The trouble after that was that Collymore's new team-mates directed too much of their service to his head, which was hardly playing to his strengths. It gave the Wednesday fans plenty of opportunity to indulge in the inevitable chance of "what a waste of money". Neat and workmanlike as much of Liverpool's approach play was, their main threat came from the long-range shooting of Jamie Redknapp.

Redknapp was not only the most influentially constructive player on the field; he was also the most dangerous, his power from outside the penalty area producing several good saves from Pressman, one vigorous rattle of the crossbar and other near misses. A combination between Steve McManaman and Rush created a panic that ended with the busy young Watts clearing off his line. Against that, Wednesday, who started with a Liverpool-style five-man defence and Mark Bright alone up front, could point to a similar clearance by Rob Jones from Watts' header.

"I thought we contained them pretty well," said the new Wednesday manager, David Pleat. "But Collymore's written the script today. The execution of the shot was superb, but I felt we should have got a challenge in. We showed some promising signs, but we didn't really look like scoring."

Watts and Des Walker had done a more than competent job on Collymore and Rush. "But that's the extra dimension that Stan gives us," said Liverpool's Roy Evans, who admitted that both parties are bound to adapt their styles if Liverpool are to get the best from him. "They kept him pretty quiet, then they gave him a bit of space and he is prepared to try the ridiculous."
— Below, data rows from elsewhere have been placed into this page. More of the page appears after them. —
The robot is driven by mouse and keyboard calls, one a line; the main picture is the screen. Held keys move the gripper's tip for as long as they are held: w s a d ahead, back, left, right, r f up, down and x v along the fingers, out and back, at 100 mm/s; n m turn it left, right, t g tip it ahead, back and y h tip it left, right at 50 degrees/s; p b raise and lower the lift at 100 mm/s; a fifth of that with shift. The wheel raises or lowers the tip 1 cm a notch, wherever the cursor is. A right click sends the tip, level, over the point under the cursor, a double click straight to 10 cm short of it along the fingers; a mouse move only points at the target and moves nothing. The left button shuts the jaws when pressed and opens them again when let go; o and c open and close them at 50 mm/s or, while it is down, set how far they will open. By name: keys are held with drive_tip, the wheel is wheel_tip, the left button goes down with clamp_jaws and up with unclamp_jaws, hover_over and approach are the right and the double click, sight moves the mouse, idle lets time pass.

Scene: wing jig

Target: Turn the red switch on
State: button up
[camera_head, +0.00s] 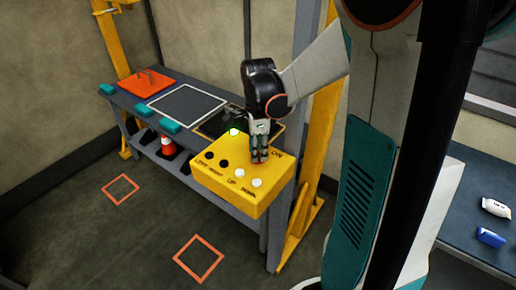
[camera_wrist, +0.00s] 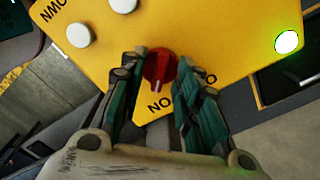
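The red switch (camera_wrist: 160,68) is a round knob with a raised grip on the yellow control box (camera_wrist: 225,35). In the head view my gripper (camera_head: 259,158) points down onto the box (camera_head: 230,196) and hides most of the switch. A green lamp on the box (camera_head: 234,132) is lit, and it also glows in the wrist view (camera_wrist: 287,42).
Two white buttons (camera_head: 257,183) and two black ones (camera_head: 225,163) sit near the switch. The box is at the near end of a grey bench with an orange plate (camera_head: 146,86). A yellow post (camera_head: 318,150) stands close on the right. Open floor lies in front.

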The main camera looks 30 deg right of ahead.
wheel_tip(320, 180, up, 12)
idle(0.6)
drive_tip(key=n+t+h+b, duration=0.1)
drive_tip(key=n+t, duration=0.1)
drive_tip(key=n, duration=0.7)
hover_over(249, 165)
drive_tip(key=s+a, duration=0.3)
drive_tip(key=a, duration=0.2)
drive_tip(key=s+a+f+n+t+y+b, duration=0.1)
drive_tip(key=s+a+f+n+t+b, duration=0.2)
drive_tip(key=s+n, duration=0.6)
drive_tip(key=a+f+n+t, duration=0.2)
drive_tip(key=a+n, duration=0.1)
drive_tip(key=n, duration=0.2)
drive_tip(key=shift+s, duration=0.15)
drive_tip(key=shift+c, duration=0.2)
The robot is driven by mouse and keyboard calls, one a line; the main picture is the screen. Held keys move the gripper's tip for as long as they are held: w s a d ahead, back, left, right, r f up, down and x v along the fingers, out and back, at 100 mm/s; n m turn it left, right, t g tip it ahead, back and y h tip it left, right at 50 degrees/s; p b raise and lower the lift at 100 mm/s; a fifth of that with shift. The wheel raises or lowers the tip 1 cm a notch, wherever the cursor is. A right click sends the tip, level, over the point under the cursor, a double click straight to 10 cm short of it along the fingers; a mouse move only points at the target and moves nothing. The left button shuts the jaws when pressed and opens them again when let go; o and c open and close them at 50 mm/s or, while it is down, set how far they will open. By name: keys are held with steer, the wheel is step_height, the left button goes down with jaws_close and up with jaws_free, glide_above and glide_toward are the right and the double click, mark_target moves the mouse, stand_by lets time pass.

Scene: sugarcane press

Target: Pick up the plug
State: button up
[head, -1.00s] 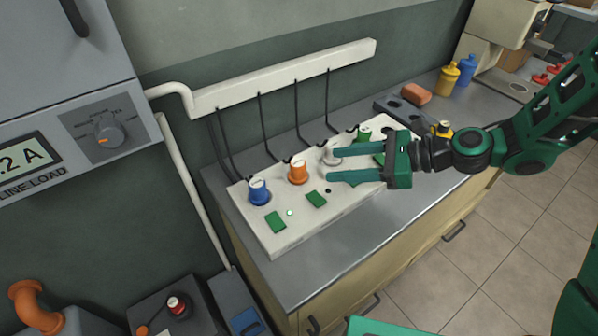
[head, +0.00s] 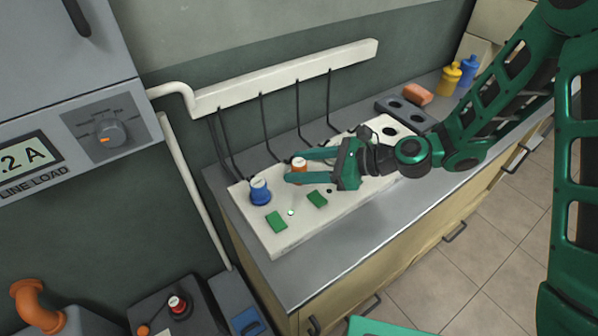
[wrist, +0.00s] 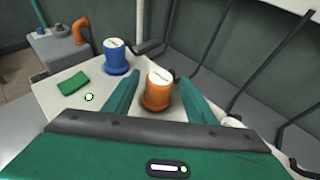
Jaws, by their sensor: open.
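An orange plug (head: 299,163) with a pale top stands upright on the white panel (head: 258,232). It also shows in the wrist view (wrist: 157,92), between the two fingers. My gripper (head: 288,166) is open, with one finger on each side of the orange plug; a gap shows on both sides in the wrist view (wrist: 158,85). A blue plug (head: 260,191) stands left of it on the same panel and also shows in the wrist view (wrist: 115,58). The panel's right part is partly hidden by my gripper and arm.
Black cables (head: 265,125) hang from the white wall duct (head: 290,78) down behind the plugs. Green pads (head: 276,222) lie along the panel's front.

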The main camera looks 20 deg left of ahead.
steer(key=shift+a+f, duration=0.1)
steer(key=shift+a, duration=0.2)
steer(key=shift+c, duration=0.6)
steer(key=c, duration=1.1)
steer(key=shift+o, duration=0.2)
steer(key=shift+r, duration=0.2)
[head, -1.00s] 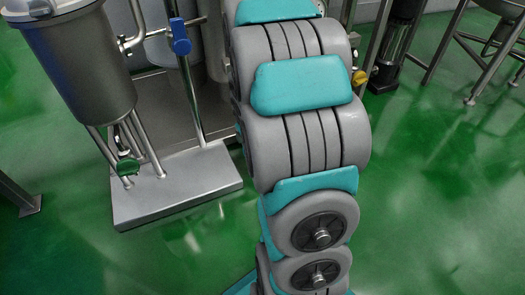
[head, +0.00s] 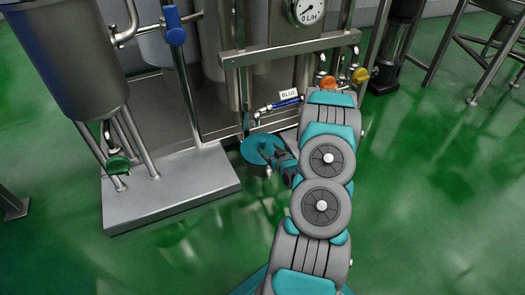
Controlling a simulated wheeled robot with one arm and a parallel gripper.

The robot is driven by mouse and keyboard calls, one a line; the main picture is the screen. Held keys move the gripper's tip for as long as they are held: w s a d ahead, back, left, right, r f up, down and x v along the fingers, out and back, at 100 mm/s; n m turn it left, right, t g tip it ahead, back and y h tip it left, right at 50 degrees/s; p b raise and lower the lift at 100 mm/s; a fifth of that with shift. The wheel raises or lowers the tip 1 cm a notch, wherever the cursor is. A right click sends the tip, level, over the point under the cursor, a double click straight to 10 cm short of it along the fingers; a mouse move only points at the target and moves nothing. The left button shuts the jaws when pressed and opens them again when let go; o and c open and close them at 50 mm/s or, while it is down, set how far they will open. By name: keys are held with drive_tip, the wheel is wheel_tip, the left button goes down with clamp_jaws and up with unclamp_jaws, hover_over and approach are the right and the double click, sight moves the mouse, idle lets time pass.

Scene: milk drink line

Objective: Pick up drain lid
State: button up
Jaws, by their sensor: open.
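A flat round teal disc (head: 256,149), which looks like the drain lid, shows low down by the front of the steel equipment, left of my arm. My gripper (head: 273,163) is small and dark at the end of my arm, at the disc's right edge. It is open. The gripper overlaps part of the disc in this view. I cannot tell whether the fingers touch it or stand above it. The fingertips are too small to see clearly.
A steel platform (head: 170,190) with a tank (head: 70,65) stands on the left. Behind the disc are a steel frame, a blue-handled valve (head: 287,103) with a "BLUE" label, and a gauge (head: 308,10). Orange and yellow knobs are near my arm.

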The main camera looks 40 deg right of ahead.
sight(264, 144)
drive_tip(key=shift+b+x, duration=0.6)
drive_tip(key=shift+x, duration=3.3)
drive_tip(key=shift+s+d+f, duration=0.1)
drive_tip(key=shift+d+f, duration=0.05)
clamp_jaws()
After the ridiculous, a sublime John Barnes' pass would have produced a second Liverpool goal but for Pressman's sprawling save from McManaman. Collymore also had an opportunity for a second of his own, put through, predictably, by the excellent Redknapp. His shot, right-footed this time, looped over the bar.

When Collymore left the fray with eight minutes to play, to enable Liverpool to bring on an extra midfielder in Michael Thomas, the acclaim matched that for his goal. It was the way you would want it when you have been writing the script all summer. Collymore even admitted that in the euphoria of his goal he had forgotten to go into his pre-planned celebration routine. Excitement indeed.